The week before a competition is when most athletes choose to immortalise their bikini bodies in a professional photoshoot. The resulting images then serve as a disheartening reminder of their lean, muscular figures when, post-competition, they begin to witness the tragic, yet inevitable, softening of their stage ready bodies.

Weeks in advance, competitors begin to taper calories and manipulate levels of sodium and carbohydrates. Preparations become more extreme on the day prior to the shoot, often involving the severe restriction of liquids and the consumption of diuretics. Having starved and dehydrated the body, attention is then turned towards its physical exterior: spraying deep tan; vigorously backcombing hair; and applying heavy make up. After having squeezed into a pair of tiny hot pants and a padded sports bra, the model then pumps up her muscles to create optimum definition and vascularity.

Once the lighting and backdrop have been ideally positioned, all that remains is to tense the quads, suck in the stomach, and smile.

After the photographer has captured sufficient material, the competitor is free to slump over the wash basin, where she attempts to rid herself of both her stage make up, and the blinding headache brought on by lack of food and water.

As the model’s face and body are returned to normal at the sink, her image is becoming increasingly abnormal as the photographer works on digitally enhancing the raw shots. Photoshop masks and blends imperfections and homogenizes skin tone. Abdominal muscles become more defined as contrast is increased and shadows are deepened. Morphing alters the body’s silhouette by tightening the waist and enlarging desirable bikini body features, such as the chest and glutes.

By the time the final images are released, the competitor will have persuaded herself that she did look that way; she will have forgotten that the body in the picture upon which she now gazes with such envy was never real.

The perfect body is an illusion.

–  Victoria Stockwell (Pro Bikini Competitor)

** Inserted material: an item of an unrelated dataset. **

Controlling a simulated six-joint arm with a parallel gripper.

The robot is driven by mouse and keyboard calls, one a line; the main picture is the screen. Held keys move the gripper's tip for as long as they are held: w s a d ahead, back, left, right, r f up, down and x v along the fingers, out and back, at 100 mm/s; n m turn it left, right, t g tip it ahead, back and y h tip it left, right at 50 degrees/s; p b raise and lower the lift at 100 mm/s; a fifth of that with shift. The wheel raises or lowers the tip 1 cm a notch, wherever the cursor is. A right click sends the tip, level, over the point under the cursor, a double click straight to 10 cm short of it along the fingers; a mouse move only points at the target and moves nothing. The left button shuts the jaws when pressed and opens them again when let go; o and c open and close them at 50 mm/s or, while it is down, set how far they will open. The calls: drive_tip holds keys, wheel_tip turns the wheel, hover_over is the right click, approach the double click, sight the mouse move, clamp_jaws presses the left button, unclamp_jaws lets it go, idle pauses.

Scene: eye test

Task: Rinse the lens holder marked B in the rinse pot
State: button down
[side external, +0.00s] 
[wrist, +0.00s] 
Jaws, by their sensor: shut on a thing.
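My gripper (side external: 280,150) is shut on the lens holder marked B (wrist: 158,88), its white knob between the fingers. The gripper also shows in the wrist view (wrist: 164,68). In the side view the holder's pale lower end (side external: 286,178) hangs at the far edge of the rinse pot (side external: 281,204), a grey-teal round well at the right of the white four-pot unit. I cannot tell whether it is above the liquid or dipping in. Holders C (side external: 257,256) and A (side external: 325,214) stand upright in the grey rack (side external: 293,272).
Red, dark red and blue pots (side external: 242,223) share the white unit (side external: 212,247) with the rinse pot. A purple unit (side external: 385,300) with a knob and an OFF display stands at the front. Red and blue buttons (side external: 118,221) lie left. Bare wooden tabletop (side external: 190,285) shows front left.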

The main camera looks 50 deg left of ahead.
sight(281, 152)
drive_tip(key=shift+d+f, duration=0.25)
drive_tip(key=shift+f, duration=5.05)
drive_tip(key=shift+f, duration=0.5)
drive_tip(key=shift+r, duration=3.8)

Representations of the ‘perfect’ body are prevalent throughout Western society, consolidated and perpetuated by an omnipresent mass media. Psychology professor Michael Levine outlines the nature of the modern world in which ‘we are inundated with instant communications, 24-hour programming, digital blurring of fantasy, reality, and possibility, and sophisticated, targeted marketing.’[3] In today’s hyper-saturated image culture, the aesthetic ideal is extremely powerful.

 

The prolific distribution of this ideal reinforces society’s absorption in the appearance of women’s bodies. Discourses that prescribe female body shape range from tiny-framed shop mannequins, to image-laden websites such as Tumblr and Instagram. Millions of representations of culturally desirable bodies are portrayed by these sites that, thanks to tablets and smartphones, can be viewed at any time, anywhere.

 

Yet, the 2,000 to 5,000 weekly images that we receive from this round the clock media onslaught are far from real.[4] Physical perfection is created through airbrushing and digital enhancement. The potential harm lies not in the enhancement itself, however, but in the presentation of the image. Despite being overly styled and technologically manipulated, women’s physiques are portrayed in such a way that they appear normalised.

 

Epidemiologic data strongly suggests that the online distribution of these unrealistic ideals is putting women, particularly adolescent females, at risk of developing a negative body image. This chapter explores how the blemish-free, cellulite-free bodies that have become the industry standard cause dissatisfaction and encourage weight preoccupation amongst female onlookers who compare themselves with the fabricated images. According to a recent study, 95% of teens aged 12-17 use the internet; and of these, 81% use social media.[5] These high percentages suggest that the triggers for body dissatisfaction are ubiquitous amongst the young adult population: dissatisfaction that may in turn lead to subsequent patterns of disorderly eating as adolescent females attempt to replicate the body ideal.

[1] https://www.pinterest.com/pin/279575089343738332/ [accessed 05/04/15]

[2] https://www.pinterest.com/pin/279575089343738332/ [accessed 05/04/15]

[3] By Michael Levine, PhD, Reprinted from Eating Disorders Review , November/December 2009 Volume 20, Number 6, ©2009 Gürze Books, Combating the negative impact of mass media, http://eatingdisordersreview.com/nl/nl_edr_20_6_1.html [accessed 13/01/15]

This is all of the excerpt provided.